É difícil de engolir uma fórmula batida como essa sendo repetida há pelo menos 9 anos, data em que surgiu o influente "Modern Warfare". Ainda mais quando se tem um concorrente de peso como "Titanfall 2", desenvolvido pelos criadores originais de "Call of Duty", lançado há poucas semanas. Leia a crítica do G1.
As batalhas com as aeronaves "jackals" não têm o nível de profundidade de um game como "Ace Combat", mas são legais – no começo, porque logo começam a se repetir e se tornam previsíveis. Enfrente os caças, destrua as naves maiores, fim de papo.
Por conta disso tudo, a boa trama de "Infinite Warfare", que tenta dar um ar sofisticado à série, acaba soterrada debaixo das mesmas convenções de sempre. Vou me lembrar de "Infinite Warfare" com carinho? Provavelmente. E isso mostra a força de um game "Call of Duty". Mas há aqui material para romper esse casulo.
Passada a campanha (ou não), cabe ao jogador tentar criar boas memórias no multiplayer, que está cada vez mais áspero e inóspito para os marinheiros de primeira viagem – outra decisão inexplicável em um cenário onde games fáceis de jogar, mas difíceis de dominar, têm reinado.
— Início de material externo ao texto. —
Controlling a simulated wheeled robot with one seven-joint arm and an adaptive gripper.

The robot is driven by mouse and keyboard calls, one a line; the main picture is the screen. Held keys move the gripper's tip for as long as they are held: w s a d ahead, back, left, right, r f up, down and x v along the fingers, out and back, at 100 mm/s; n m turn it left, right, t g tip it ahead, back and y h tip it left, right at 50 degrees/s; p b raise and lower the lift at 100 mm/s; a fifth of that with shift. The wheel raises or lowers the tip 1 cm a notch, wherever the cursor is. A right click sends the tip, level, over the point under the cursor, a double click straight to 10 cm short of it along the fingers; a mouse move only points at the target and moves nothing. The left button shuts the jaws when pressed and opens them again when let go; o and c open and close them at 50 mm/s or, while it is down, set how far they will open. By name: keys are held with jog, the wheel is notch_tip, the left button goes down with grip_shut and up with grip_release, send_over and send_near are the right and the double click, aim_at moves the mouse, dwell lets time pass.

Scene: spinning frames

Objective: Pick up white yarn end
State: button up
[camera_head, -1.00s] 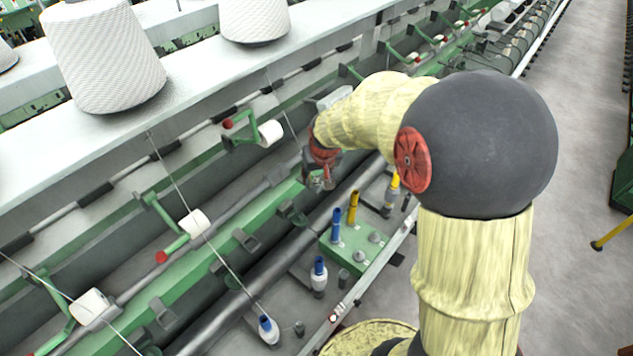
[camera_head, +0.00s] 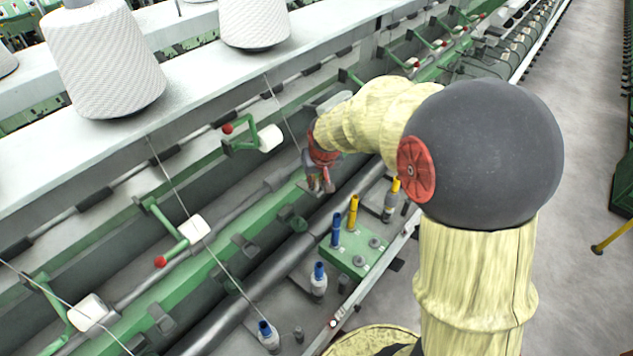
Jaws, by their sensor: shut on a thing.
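My gripper (camera_head: 320,184) is in the camera_head view near the middle, over the green rail of the spinning frame. Its fingers point down and look close together, shut on something too small to make out, which fits the white yarn end. A thin white yarn strand (camera_head: 283,116) runs down from the upper shelf toward my gripper. Its lower part is lost behind the gripper, so I cannot see the end itself.
A green block with a blue tube (camera_head: 336,229) and a yellow tube (camera_head: 352,211) stands just below my gripper. Blue-topped bobbins (camera_head: 318,280) stand to the lower left. White yarn cones (camera_head: 103,62) sit on the upper shelf.

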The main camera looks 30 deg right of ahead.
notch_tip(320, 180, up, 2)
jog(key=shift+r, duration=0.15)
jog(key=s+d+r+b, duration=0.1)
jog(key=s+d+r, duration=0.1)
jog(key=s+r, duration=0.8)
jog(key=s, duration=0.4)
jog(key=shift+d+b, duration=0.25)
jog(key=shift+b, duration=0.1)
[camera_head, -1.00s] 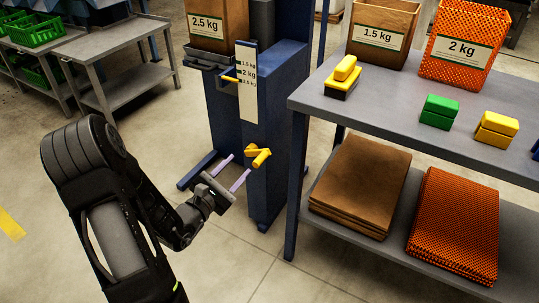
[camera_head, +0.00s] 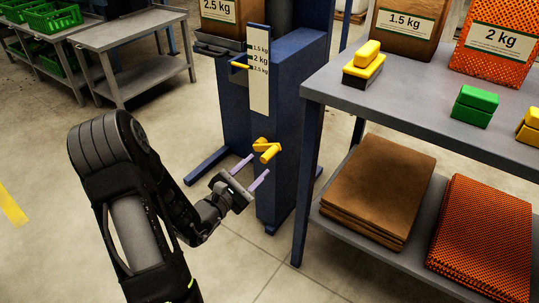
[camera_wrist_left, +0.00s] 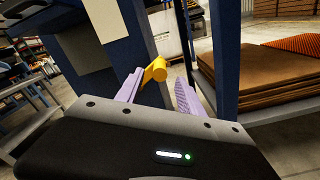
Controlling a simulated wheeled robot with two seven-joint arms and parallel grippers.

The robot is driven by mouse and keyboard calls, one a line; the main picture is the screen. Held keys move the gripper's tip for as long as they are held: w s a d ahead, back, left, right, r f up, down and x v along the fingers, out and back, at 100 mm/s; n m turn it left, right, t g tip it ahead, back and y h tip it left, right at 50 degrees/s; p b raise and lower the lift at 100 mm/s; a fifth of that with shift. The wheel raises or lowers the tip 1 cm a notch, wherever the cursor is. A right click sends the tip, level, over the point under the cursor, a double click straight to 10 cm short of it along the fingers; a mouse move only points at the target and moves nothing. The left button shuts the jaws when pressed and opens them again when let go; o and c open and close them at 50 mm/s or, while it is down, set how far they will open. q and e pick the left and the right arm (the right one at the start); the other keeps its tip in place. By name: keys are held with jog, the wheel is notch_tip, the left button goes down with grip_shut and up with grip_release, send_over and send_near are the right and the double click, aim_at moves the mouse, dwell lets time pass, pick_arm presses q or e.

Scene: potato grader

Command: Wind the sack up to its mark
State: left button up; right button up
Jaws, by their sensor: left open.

Ou no modo Zumbi, que está ultrapassando todos os limites do "kitsch" de mal gosto.
É difícil dizer isso, mas, perto de "Titanfall 2", "Infinite Warfare" parece um trabalho de faculdade em termos de colocar o jogador em todo tipo de situação e exigir dele o seu melhor. O novo "Call of Duty" é o melhor de sua linhagem dos últimos anos. Mas se você está atrás de uma experiência nova de verdade, fique com o duelo de titãs.